And behold, the star they had seen when it rose went before them until it came to rest over the place where the child was. When they saw the star, they rejoiced exceedingly with great joy. And going into the house they saw the child with Mary his mother, and they fell down and worshiped him. (Matthew 2:9-11, ESV)
Perhaps they saw the extremely rare conjunction of Venus and Jupiter that occurred about a year before Jesus was born. Perhaps they saw a comet or a supernova. We don’t know exactly what it was, but in the heavens, far beyond human grasp or influence, they saw something that set them on a journey, perhaps from Babylon, west to Jerusalem. The point of course, is not the exact nature of the star, but what it illuminated for those with eyes to see. The wise men had to make a journey, not only in miles traveled, but in faith and perception. They had to travel from knowledge about the Savior, gleaned from a remote star, all the way to knowledge of the Savior, given by a gift of revelation from God and accepted by faith.
After a visit with Herod in Jerusalem, the wise men learned from Jewish scholars that Scripture said the Messiah would be born in the little village of Bethlehem. When they set out, suddenly the star they had seen “when it rose” appeared again and went before them until it hovered over the place where the Child was. This is the part of the story that makes modern astronomers balk. What had been a cosmic appearance observable by thousands, suddenly became a local appearance close enough to point to a particular house and seen only by a few.
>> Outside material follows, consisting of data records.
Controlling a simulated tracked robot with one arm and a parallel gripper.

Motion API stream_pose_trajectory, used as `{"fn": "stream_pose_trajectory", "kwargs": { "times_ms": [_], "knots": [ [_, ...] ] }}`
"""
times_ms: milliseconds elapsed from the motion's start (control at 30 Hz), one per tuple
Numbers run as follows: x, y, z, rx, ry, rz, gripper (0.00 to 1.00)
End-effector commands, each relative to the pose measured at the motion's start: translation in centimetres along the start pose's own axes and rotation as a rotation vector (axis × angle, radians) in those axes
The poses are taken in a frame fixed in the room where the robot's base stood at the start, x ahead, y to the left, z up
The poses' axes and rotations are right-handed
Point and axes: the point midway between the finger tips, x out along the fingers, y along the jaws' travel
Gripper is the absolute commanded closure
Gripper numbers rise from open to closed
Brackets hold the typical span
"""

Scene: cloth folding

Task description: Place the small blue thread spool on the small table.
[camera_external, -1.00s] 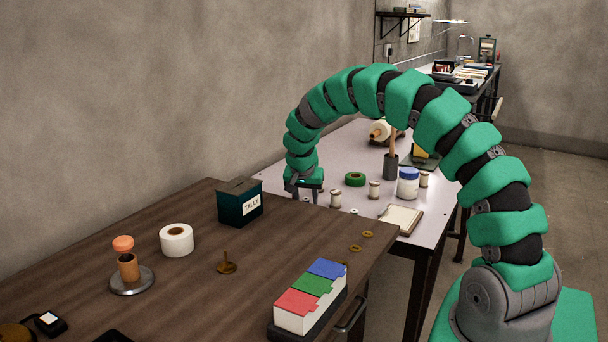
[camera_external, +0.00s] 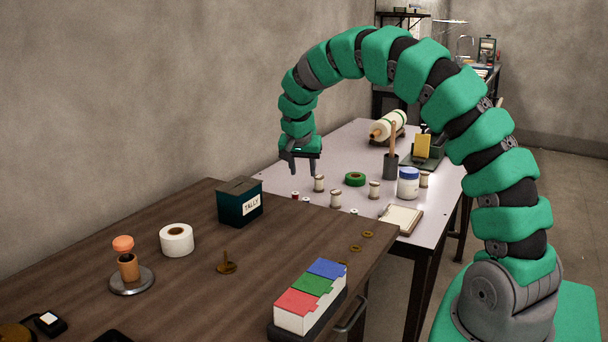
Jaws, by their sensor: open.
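My gripper (camera_external: 303,169) points down above the left part of the pale table (camera_external: 345,150). It is open, and I see nothing between its fingers. Pale thread spools stand on this table: one (camera_external: 319,183) just below and right of my gripper, another (camera_external: 335,198) nearer the front, and one (camera_external: 374,189) further right. A tiny reddish spool (camera_external: 295,196) and a tiny pale one (camera_external: 306,199) show just past the wooden table's edge, partly hidden by it. I cannot make out a blue spool; the smallest ones are too small to tell.
The pale table also holds a green tape ring (camera_external: 355,179), a blue-lidded jar (camera_external: 408,183), a dark cup (camera_external: 391,167) and a notepad (camera_external: 401,218). The wooden table (camera_external: 200,275) in front carries a tally box (camera_external: 240,202), a white roll (camera_external: 177,240) and coloured card blocks (camera_external: 310,295).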

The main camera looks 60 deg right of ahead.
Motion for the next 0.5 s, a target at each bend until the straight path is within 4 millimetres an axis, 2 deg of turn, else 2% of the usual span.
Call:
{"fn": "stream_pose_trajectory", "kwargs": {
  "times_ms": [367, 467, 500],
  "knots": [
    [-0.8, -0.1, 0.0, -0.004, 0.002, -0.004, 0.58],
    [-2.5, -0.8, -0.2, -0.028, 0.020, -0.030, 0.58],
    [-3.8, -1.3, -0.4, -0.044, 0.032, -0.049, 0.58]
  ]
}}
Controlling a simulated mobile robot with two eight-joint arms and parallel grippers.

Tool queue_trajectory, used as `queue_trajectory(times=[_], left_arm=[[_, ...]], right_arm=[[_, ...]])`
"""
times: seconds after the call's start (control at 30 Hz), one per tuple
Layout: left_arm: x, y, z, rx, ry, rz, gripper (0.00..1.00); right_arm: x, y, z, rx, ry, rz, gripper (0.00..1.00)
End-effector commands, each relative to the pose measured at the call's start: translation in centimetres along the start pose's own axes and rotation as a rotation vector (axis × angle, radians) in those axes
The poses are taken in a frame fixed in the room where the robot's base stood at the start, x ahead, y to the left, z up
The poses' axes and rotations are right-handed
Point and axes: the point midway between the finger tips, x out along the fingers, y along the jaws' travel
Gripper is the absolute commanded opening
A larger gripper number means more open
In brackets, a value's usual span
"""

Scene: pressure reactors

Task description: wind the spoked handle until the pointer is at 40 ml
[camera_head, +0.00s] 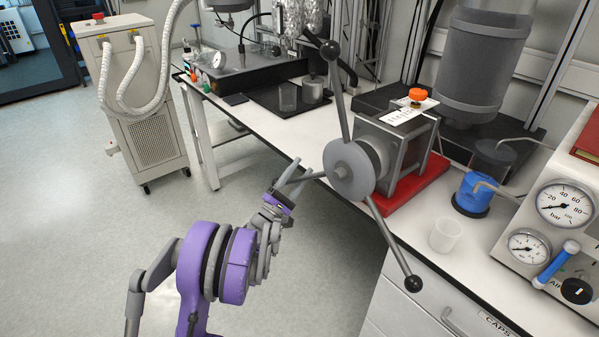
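The spoked handle (348,170) is a grey hub with rod spokes on the side of a box-shaped unit (392,150). One spoke points up to a black knob. One points down and right to a black knob (413,284). A third points left toward my left gripper (299,174), and its end is hidden there. The left gripper's two fingers look spread apart, with this spoke crossing at them; I cannot tell whether they touch it. The pointer and ml scale cannot be made out. My right gripper is not in view.
The unit stands on a red base (412,188) on the white bench (300,130). A clear beaker (445,235) and a blue-based vessel (472,195) stand to the right, beside a gauge panel (520,215). A wheeled cabinet (135,100) stands back left. The floor at left is free.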

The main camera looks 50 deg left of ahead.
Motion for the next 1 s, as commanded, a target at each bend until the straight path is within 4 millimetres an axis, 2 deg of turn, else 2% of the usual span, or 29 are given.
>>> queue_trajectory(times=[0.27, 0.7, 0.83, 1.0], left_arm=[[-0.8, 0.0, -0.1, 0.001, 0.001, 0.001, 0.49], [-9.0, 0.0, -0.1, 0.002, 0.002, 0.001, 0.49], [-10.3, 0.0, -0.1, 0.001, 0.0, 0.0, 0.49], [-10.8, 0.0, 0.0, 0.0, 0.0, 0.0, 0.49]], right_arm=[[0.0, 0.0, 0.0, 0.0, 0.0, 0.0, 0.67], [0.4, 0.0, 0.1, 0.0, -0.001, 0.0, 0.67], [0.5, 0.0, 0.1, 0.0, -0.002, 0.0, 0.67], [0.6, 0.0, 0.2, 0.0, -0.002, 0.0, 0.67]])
How could it be that a star in the heavens could both move and then illuminate a house?
We don’t know how it happened. It’s a shocking change, and Matthew wants us to know it; to feel how astounding it is. A remote star became a spotlight on one humble house. In theological terms, the star passed from the category of general revelation seen by everyone to special revelation seen only with eyes of faith. A ball of burning gas in space reappeared as a light that revealed the Son of God on earth.
The wise men’s scientific knowledge got them to Israel. The Old Testament prophets got them to Bethlehem. But none of that was quite sufficient to get them what they wanted most: the sight of God born into the world. Only the work of the Holy Spirit can enable us to see in the baby in Mary’s arms the Son of God come to us. The wise men had made the long journey from awe at a phenomenon of nature to heart knowledge of the Son of God.
This is why when they saw the star over the house in Bethlehem they rejoiced exceedingly with great joy. The Greek reads literally, “they rejoiced with joy megalon(very great) joy.” They weren’t just happy. They weren’t just excited. Seeing the star again meant that the God who first placed the star in the heavens had seen them coming and was saying, “I know you’re here. I know your search. I’ve been leading you all along. Welcome home.”
John 17 records Jesus’ prayer for us. He said, And this is eternal life, that they know you the only true God, and Jesus Christ whom you have sent. (17:3) The ultimate treasure we seek is Jesus Christ, the baby of Bethlehem. He is Emmanuel, God-with-us. And the greatest wisdom – the wisdom of the wise men – is to lay our gifts at his feet and worship him. This Advent, follow the steps of the wise. Pray that God’s Holy Spirit will open your heart in a fresh way to meet the Savior. He knows everything about you. He knows your search. He’s been leading you all along. Welcome home.
Come, Lord Jesus! Open my heart to meet you again in your Word. Take out my heart of stone and give me a new heart of flesh, that I might know the great joy of worshiping and serving you. Give me eyes to see what you’re doing in the world today, that I might be useful to your kingdom. Amen.